Exercise brief: Write the material out again exactly.

====== Source excerpt

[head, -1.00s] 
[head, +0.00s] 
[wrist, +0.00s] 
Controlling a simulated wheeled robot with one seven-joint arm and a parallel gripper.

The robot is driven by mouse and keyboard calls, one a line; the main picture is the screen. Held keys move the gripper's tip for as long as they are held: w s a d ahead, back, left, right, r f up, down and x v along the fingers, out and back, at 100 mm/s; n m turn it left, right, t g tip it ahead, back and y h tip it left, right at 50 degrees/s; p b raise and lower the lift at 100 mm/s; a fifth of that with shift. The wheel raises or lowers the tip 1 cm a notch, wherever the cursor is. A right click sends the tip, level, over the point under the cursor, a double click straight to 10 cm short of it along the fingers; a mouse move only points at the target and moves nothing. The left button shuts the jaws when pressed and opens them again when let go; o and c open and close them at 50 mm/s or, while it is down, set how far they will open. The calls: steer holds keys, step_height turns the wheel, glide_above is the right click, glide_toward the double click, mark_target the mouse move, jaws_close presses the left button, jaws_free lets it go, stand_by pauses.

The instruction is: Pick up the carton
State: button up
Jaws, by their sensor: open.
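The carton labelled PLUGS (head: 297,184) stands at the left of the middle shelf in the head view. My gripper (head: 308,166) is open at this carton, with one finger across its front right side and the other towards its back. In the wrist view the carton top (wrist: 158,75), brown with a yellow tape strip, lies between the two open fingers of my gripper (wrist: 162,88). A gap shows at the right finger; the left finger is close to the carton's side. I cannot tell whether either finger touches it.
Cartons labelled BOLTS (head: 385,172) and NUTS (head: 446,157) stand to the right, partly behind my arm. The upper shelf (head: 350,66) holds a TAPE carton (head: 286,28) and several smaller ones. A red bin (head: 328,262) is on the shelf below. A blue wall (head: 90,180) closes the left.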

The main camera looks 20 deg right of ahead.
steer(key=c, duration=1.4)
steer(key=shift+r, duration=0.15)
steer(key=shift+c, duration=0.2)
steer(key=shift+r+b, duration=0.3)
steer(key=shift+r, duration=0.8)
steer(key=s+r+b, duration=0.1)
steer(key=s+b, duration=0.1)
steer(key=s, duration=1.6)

============

Expected answer:
[head, -1.00s] 
[head, +0.00s] 
[wrist, +0.00s] 
Controlling a simulated wheeled robot with one seven-joint arm and a parallel gripper.

The robot is driven by mouse and keyboard calls, one a line; the main picture is the screen. Held keys move the gripper's tip for as long as they are held: w s a d ahead, back, left, right, r f up, down and x v along the fingers, out and back, at 100 mm/s; n m turn it left, right, t g tip it ahead, back and y h tip it left, right at 50 degrees/s; p b raise and lower the lift at 100 mm/s; a fifth of that with shift. The wheel raises or lowers the tip 1 cm a notch, wherever the cursor is. A right click sends the tip, level, over the point under the cursor, a double click straight to 10 cm short of it along the fingers; a mouse move only points at the target and moves nothing. The left button shuts the jaws when pressed and opens them again when let go; o and c open and close them at 50 mm/s or, while it is down, set how far they will open. The calls: steer holds keys, step_height turns the wheel, glide_above is the right click, glide_toward the double click, mark_target the mouse move, jaws_close presses the left button, jaws_free lets it go, stand_by pauses.

The instruction is: Pick up the carton
State: button up
Jaws, by their sensor: open.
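The carton labelled PLUGS (head: 297,184) stands at the left of the middle shelf in the head view. My gripper (head: 308,166) is open at this carton, with one finger across its front right side and the other towards its back. In the wrist view the carton top (wrist: 158,75), brown with a yellow tape strip, lies between the two open fingers of my gripper (wrist: 162,88). A gap shows at the right finger; the left finger is close to the carton's side. I cannot tell whether either finger touches it.
Cartons labelled BOLTS (head: 385,172) and NUTS (head: 446,157) stand to the right, partly behind my arm. The upper shelf (head: 350,66) holds a TAPE carton (head: 286,28) and several smaller ones. A red bin (head: 328,262) is on the shelf below. A blue wall (head: 90,180) closes the left.

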The main camera looks 20 deg right of ahead.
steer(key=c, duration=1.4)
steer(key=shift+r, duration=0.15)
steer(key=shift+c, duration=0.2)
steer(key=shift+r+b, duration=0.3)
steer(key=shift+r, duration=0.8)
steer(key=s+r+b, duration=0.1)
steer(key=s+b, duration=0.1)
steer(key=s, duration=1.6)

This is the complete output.